## GIVEN TASK
Any pictures should be left out; please print exactly the lines between the line with "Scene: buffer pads" and the line with "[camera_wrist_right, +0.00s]", inclusive.

## MATERIAL PROVIDED
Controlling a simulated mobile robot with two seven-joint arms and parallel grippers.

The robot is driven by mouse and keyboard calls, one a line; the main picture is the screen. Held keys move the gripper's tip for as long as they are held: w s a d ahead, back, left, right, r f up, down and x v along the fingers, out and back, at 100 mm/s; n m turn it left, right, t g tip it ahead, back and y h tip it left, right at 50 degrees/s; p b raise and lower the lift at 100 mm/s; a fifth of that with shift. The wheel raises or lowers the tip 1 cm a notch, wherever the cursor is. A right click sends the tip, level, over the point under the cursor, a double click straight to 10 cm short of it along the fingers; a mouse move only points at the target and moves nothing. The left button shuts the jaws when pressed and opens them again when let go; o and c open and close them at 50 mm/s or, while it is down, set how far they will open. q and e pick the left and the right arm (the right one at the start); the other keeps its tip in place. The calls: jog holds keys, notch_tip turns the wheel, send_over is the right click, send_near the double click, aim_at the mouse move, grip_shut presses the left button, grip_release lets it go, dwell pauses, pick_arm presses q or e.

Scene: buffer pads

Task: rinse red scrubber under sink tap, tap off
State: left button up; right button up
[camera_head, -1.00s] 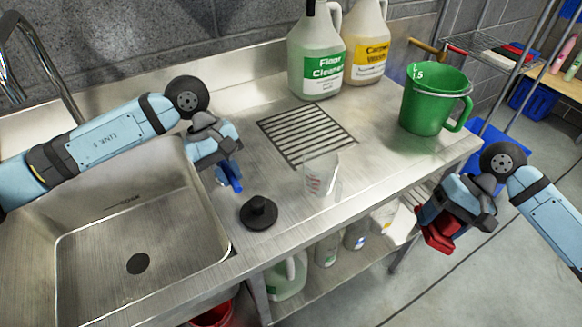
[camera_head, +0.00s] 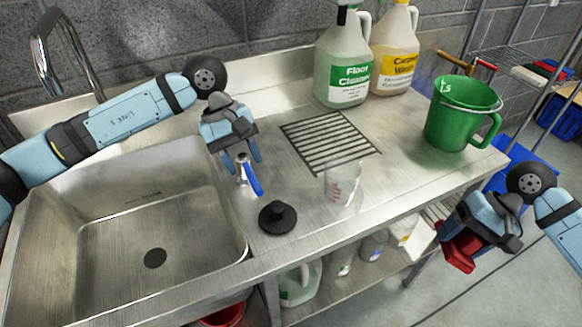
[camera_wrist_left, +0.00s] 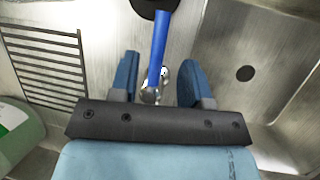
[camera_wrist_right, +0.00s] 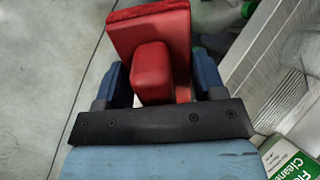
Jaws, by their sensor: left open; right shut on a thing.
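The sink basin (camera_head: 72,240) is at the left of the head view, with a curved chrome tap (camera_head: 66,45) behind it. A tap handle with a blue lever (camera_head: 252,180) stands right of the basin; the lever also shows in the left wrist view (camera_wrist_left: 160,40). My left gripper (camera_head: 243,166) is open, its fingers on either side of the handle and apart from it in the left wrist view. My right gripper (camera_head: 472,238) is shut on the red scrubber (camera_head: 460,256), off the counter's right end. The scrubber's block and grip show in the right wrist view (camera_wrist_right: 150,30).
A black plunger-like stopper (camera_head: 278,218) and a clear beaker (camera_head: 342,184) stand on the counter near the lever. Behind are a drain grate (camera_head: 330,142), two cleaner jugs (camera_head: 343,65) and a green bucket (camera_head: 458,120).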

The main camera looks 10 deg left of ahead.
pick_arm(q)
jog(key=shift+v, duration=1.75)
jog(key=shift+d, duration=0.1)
--
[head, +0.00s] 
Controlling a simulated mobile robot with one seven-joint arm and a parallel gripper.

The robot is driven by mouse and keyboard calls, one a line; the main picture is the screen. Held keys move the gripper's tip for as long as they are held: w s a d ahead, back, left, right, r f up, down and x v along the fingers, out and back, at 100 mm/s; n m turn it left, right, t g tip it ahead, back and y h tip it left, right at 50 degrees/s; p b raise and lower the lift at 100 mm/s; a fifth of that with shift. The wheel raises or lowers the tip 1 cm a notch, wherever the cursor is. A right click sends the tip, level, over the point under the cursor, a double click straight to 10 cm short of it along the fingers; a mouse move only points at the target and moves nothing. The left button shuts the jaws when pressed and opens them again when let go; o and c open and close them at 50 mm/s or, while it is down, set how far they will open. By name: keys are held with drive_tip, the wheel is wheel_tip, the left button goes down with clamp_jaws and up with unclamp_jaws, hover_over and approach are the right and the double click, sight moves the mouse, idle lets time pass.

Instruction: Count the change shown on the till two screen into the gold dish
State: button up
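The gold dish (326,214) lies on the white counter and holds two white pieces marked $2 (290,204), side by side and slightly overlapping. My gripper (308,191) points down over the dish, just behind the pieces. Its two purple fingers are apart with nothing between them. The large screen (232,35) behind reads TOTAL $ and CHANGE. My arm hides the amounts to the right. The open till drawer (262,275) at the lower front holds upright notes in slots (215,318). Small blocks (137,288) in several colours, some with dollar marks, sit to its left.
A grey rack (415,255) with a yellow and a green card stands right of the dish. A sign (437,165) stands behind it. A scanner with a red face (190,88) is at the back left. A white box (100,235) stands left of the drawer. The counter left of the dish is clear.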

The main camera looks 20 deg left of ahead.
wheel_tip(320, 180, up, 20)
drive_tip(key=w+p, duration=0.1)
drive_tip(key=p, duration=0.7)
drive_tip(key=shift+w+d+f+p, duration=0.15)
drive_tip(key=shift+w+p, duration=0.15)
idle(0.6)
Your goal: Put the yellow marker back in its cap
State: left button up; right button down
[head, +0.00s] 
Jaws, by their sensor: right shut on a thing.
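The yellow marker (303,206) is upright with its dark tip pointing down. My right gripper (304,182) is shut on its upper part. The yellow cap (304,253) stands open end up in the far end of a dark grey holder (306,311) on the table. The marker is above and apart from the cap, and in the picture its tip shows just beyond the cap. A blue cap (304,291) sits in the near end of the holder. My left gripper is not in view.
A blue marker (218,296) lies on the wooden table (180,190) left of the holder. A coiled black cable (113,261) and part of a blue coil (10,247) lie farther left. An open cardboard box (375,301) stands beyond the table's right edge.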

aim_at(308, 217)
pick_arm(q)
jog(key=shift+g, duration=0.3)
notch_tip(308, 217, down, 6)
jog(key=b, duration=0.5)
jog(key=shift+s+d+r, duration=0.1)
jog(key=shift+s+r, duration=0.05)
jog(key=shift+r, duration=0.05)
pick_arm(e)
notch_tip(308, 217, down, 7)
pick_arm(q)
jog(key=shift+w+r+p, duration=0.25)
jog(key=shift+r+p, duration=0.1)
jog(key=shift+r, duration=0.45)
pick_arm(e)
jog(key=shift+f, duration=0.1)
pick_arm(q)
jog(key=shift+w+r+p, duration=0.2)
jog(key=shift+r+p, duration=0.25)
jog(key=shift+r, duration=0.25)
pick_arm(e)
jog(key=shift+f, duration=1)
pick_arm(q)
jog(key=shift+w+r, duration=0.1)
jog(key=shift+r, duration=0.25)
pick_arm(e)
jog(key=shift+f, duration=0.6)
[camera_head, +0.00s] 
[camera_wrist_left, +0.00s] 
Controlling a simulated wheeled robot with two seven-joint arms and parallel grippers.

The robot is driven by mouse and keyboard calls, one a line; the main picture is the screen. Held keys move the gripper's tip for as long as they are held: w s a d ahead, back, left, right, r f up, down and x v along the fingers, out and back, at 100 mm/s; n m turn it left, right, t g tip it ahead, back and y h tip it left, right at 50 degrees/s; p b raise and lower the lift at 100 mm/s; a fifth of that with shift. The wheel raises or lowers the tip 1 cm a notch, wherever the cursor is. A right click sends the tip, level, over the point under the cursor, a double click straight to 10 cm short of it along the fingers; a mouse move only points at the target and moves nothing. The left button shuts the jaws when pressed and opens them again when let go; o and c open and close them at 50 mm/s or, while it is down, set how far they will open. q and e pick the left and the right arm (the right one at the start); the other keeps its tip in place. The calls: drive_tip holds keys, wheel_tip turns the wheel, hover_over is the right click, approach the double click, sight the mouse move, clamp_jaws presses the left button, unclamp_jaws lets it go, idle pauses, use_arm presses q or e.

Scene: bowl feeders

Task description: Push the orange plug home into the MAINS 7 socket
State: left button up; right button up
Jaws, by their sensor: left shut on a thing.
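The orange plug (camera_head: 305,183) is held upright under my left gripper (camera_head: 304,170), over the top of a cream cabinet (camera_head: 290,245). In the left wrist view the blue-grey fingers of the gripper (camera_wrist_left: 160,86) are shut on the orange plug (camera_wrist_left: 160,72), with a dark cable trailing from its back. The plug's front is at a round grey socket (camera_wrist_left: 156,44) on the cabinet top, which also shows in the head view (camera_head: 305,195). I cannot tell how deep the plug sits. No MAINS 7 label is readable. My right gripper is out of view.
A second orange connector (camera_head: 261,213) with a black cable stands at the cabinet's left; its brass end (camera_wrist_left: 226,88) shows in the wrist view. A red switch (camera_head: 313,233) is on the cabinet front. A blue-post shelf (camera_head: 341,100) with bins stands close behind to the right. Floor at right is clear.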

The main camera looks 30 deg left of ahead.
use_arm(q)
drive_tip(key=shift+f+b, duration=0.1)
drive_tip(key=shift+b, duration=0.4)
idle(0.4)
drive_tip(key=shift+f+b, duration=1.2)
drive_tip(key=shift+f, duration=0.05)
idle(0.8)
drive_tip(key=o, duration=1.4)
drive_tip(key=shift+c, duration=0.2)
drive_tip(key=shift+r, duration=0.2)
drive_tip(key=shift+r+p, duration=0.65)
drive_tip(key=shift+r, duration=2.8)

## OUTPUT
Scene: buffer pads

Task: rinse red scrubber under sink tap, tap off
State: left button up; right button up
[camera_head, -1.00s] 
[camera_head, +0.00s] 
[camera_wrist_left, +0.00s] 
[camera_wrist_right, +0.00s] 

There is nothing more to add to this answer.